● WHAT TO DO
Starting at the line that contains "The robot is" and stopping at the line that contains "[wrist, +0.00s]", repeat every line exactly, the two end lines included, and nothing else.
☆ ☆ ☆ ☆ ☆ ☆ ☆
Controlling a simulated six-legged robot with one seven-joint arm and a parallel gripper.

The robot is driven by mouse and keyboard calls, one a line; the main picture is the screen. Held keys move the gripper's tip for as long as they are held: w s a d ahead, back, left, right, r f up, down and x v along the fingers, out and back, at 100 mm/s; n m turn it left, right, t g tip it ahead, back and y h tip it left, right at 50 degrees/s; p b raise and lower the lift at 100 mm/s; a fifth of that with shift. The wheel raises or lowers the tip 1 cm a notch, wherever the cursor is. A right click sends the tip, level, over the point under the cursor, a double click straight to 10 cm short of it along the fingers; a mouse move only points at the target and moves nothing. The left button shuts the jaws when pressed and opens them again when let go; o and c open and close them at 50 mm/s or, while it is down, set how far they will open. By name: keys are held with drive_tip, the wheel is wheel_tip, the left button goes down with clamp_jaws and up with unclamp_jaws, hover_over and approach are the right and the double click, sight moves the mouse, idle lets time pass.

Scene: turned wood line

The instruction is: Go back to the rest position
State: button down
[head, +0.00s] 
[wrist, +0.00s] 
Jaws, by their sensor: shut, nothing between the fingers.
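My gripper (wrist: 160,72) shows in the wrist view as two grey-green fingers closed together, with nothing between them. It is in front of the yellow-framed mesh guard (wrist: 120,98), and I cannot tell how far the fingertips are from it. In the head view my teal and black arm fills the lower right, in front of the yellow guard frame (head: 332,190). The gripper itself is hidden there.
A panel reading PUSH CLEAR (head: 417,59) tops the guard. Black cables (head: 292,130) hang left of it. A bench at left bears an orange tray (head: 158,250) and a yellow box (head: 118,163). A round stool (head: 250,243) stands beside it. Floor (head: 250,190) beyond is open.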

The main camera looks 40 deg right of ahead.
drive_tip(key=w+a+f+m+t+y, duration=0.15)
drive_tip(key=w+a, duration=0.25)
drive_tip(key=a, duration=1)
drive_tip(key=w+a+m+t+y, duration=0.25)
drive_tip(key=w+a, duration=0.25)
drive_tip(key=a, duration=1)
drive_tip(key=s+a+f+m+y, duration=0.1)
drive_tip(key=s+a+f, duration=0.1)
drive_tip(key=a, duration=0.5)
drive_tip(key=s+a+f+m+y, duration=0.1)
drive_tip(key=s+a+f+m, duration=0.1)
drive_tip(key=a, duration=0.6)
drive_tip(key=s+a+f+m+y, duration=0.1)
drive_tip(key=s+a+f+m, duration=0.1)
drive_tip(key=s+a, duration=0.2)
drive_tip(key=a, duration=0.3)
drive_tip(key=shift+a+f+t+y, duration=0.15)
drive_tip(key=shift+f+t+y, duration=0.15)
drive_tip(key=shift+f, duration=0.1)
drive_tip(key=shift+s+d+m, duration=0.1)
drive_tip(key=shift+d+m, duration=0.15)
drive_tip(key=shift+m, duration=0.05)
☆ ☆ ☆ ☆ ☆ ☆ ☆
● WRITTEN RESPONSE
The robot is driven by mouse and keyboard calls, one a line; the main picture is the screen. Held keys move the gripper's tip for as long as they are held: w s a d ahead, back, left, right, r f up, down and x v along the fingers, out and back, at 100 mm/s; n m turn it left, right, t g tip it ahead, back and y h tip it left, right at 50 degrees/s; p b raise and lower the lift at 100 mm/s; a fifth of that with shift. The wheel raises or lowers the tip 1 cm a notch, wherever the cursor is. A right click sends the tip, level, over the point under the cursor, a double click straight to 10 cm short of it along the fingers; a mouse move only points at the target and moves nothing. The left button shuts the jaws when pressed and opens them again when let go; o and c open and close them at 50 mm/s or, while it is down, set how far they will open. By name: keys are held with drive_tip, the wheel is wheel_tip, the left button goes down with clamp_jaws and up with unclamp_jaws, hover_over and approach are the right and the double click, sight moves the mouse, idle lets time pass.

Scene: turned wood line

The instruction is: Go back to the rest position
State: button down
[head, +0.00s] 
[wrist, +0.00s] 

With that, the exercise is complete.